- Stated goal -
For each line below that contains the string "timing", copy that line.

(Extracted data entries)

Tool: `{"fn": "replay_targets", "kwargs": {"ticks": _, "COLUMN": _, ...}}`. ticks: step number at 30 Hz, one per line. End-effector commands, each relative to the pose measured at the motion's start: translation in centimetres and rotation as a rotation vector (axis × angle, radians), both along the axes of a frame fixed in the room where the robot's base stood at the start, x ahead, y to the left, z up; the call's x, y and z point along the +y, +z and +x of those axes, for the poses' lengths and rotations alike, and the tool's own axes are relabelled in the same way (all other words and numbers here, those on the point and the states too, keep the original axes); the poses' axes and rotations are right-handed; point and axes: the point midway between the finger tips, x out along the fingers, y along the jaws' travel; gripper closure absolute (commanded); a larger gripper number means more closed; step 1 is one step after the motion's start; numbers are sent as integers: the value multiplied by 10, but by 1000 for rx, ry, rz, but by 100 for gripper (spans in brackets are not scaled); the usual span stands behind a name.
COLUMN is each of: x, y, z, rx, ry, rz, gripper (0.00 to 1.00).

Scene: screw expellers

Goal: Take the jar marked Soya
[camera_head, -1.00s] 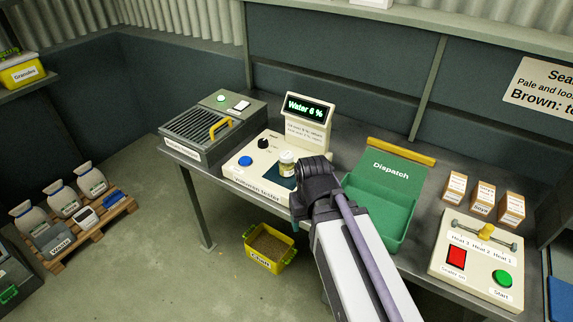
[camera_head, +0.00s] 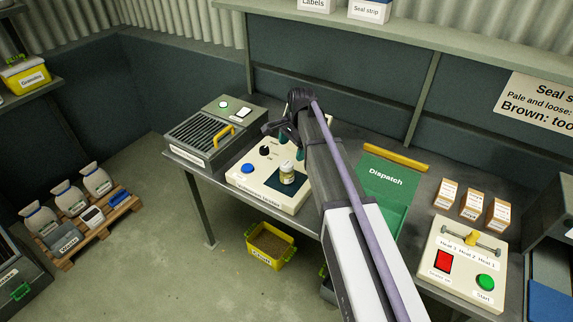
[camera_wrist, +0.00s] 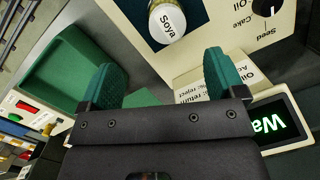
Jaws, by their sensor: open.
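The jar marked Soya (camera_wrist: 166,24) is at the top of the wrist view, with a white lid and a label. In the head view the jar (camera_head: 287,172) stands upright on the dark pad of the cream moisture tester (camera_head: 262,192). My gripper (camera_wrist: 164,75) is open and empty, its two green-padded fingers apart. The jar lies beyond the fingertips in the wrist view and is not between them. In the head view my gripper (camera_head: 284,140) is behind and above the jar, partly hidden by my own arm.
The tester's display (camera_wrist: 271,124) is close beside my gripper. A green Dispatch tray (camera_head: 385,190) stands right of the tester, partly behind my arm. A grey grilled unit (camera_head: 205,135) stands to its left. A sealer (camera_head: 462,262) and small boxes (camera_head: 472,205) are at the right.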

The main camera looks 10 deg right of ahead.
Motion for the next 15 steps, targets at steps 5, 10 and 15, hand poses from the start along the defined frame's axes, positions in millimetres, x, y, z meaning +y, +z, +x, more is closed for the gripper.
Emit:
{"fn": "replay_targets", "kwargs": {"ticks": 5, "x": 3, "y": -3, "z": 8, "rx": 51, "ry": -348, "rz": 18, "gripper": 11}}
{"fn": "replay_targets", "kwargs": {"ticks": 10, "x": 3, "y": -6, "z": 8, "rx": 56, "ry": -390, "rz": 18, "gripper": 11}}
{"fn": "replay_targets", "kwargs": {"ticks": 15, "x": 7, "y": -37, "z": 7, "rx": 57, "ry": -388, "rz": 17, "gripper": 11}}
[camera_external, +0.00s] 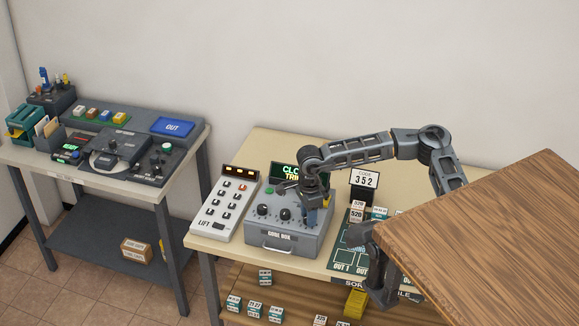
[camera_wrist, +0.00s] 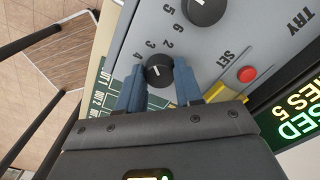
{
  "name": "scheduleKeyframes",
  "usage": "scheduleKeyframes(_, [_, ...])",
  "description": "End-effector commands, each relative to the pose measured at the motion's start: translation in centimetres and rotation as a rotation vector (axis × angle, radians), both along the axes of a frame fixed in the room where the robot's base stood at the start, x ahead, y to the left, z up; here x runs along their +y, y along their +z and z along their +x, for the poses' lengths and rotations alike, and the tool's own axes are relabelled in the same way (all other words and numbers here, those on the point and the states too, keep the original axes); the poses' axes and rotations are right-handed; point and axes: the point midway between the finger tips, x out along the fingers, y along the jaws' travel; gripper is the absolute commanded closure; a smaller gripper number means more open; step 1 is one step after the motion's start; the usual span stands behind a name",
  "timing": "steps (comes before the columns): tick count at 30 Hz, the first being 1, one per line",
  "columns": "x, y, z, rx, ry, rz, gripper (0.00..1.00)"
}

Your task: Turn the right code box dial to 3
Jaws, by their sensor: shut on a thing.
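The grey code box (camera_external: 290,241) stands on the beige table, with black dials along its top. My gripper (camera_external: 313,214) points down at the right end of the box and hides the right dial in the external view. In the wrist view the right dial (camera_wrist: 159,71) is a black knob with a white pointer mark, between my two blue fingers. The fingers are closed on its sides. Digits are printed around it; which one the pointer marks is hard to tell. The middle dial (camera_wrist: 204,9) is at the top edge, clear of my fingers.
The green-lettered display (camera_wrist: 292,121) reads partly CLOSED, TRIES 5. The white lift keypad (camera_external: 228,205) stands left of the box. A wooden surface (camera_external: 490,235) fills the right foreground.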

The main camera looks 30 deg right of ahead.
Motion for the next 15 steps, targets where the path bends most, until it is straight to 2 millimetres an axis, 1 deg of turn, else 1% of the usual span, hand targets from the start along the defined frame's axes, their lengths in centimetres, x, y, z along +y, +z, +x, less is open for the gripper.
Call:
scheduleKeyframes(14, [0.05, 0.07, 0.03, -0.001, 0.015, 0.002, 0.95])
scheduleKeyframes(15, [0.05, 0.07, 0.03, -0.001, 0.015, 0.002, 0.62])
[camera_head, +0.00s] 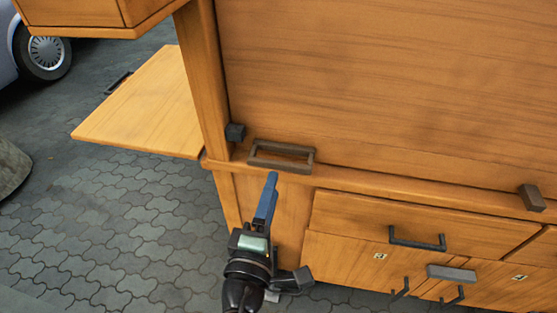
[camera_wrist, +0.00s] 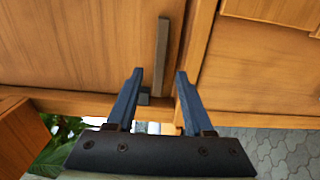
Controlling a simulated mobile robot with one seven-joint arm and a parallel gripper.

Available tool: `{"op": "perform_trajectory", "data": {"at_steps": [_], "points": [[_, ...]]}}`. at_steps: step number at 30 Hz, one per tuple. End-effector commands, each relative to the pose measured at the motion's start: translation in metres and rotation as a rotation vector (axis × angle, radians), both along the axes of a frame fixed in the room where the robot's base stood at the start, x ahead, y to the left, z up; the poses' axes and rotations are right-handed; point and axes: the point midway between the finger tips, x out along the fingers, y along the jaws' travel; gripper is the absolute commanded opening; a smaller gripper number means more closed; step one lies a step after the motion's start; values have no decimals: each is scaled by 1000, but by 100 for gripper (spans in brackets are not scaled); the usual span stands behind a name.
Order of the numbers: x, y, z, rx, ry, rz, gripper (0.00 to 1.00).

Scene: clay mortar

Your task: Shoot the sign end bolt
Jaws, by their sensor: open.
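My gripper (camera_head: 270,180) is in front of the wooden cabinet, its blue fingers pointing up at a dark rectangular handle-like frame (camera_head: 282,155) on the ledge. In the wrist view my gripper (camera_wrist: 158,73) is open, with nothing between the fingers. The frame shows there edge-on as a long bar (camera_wrist: 163,55) beyond the fingertips; contact cannot be told. A small dark block (camera_head: 235,132) sits left of the frame, against the post, and also shows in the wrist view (camera_wrist: 143,96). Another dark block (camera_head: 532,197) is on the ledge at right. I cannot tell which is the sign end bolt.
A drawer with a dark handle (camera_head: 417,240) and doors with handles lie below the ledge. A wooden flap (camera_head: 150,105) sticks out at left. A car (camera_head: 42,45) stands behind. The paving (camera_head: 110,220) at left is clear.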

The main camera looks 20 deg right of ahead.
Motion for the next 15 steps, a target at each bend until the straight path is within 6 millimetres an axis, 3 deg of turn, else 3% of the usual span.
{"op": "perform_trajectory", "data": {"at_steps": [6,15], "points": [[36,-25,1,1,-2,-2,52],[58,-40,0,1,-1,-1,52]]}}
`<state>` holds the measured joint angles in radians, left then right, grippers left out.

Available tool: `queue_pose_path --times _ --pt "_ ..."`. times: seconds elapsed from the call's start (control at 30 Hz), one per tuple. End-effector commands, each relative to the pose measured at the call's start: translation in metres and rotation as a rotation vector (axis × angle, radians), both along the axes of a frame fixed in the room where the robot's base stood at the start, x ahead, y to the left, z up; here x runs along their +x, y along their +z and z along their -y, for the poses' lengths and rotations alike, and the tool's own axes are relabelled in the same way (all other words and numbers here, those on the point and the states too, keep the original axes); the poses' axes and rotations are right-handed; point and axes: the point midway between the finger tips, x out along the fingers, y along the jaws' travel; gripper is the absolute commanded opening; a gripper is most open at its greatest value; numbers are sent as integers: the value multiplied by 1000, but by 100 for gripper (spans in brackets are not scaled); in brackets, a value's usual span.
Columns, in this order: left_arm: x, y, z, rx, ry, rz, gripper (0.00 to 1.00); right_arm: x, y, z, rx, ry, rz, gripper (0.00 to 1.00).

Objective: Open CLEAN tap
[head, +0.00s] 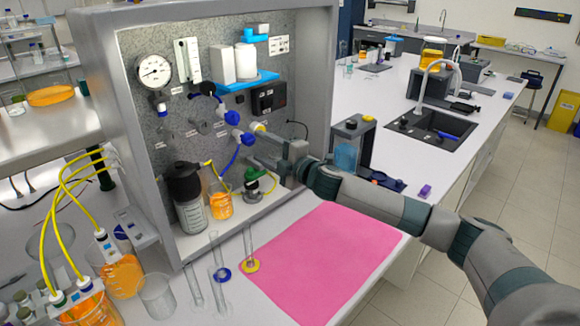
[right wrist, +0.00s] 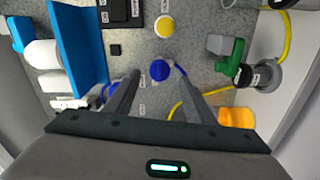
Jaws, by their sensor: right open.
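The rig's grey speckled panel carries several taps. Two blue round knobs, an upper one (head: 232,117) and a lower one (head: 246,138), show in the head view, with a yellow knob (head: 258,127) beside them. I cannot read which is labelled CLEAN. My right gripper (head: 259,147) reaches in from the right, close to the lower blue knob. In the right wrist view my right gripper (right wrist: 159,73) is open, its two fingers on either side of a blue knob (right wrist: 160,70); contact cannot be told. The yellow knob (right wrist: 163,26) lies beyond the fingertips. My left gripper is out of view.
A blue shelf (head: 250,82) juts out above. Glass tubes stand on the bench near a clear pink mat (head: 325,260).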

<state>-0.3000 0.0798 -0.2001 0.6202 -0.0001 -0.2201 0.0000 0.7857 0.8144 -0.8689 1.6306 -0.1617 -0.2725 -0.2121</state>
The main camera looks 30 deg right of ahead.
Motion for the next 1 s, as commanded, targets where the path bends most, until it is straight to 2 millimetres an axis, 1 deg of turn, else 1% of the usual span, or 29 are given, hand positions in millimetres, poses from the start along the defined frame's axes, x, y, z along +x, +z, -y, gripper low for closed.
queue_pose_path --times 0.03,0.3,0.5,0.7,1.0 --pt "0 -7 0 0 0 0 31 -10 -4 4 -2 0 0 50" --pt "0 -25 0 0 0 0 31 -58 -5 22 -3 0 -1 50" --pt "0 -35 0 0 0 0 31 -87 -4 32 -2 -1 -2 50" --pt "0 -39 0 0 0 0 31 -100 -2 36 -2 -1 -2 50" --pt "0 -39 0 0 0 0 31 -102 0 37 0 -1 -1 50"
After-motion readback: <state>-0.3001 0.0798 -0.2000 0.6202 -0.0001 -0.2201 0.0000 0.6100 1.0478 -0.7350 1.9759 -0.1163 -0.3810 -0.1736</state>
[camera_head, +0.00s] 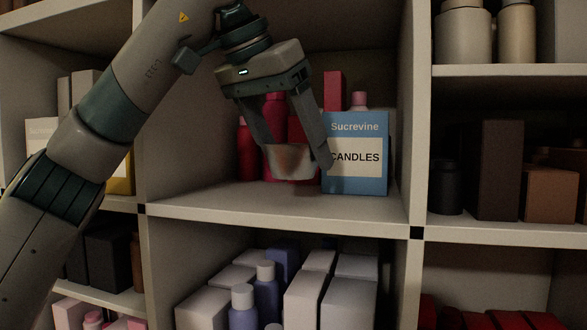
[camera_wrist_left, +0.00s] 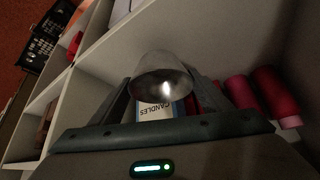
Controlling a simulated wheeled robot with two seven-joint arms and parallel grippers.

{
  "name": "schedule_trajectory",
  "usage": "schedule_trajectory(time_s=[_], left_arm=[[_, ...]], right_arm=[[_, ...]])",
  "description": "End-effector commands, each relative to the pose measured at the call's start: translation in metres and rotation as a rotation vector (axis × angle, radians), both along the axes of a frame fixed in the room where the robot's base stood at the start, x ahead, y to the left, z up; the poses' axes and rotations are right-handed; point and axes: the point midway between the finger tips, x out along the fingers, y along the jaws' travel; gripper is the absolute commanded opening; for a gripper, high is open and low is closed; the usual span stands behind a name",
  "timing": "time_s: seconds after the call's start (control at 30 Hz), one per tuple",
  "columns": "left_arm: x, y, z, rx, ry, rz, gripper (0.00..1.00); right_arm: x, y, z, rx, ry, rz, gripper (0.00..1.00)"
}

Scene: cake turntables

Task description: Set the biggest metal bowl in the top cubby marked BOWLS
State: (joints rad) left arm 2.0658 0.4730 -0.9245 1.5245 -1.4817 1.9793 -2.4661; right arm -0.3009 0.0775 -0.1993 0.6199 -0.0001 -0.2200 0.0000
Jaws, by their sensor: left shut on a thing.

- Exercise output -
  "timing": "steps (comes before the columns): tick count at 30 Hz, the first being 1, one per line",
  "timing": "time_s: seconds after the call's start (control at 30 Hz), one per tuple",

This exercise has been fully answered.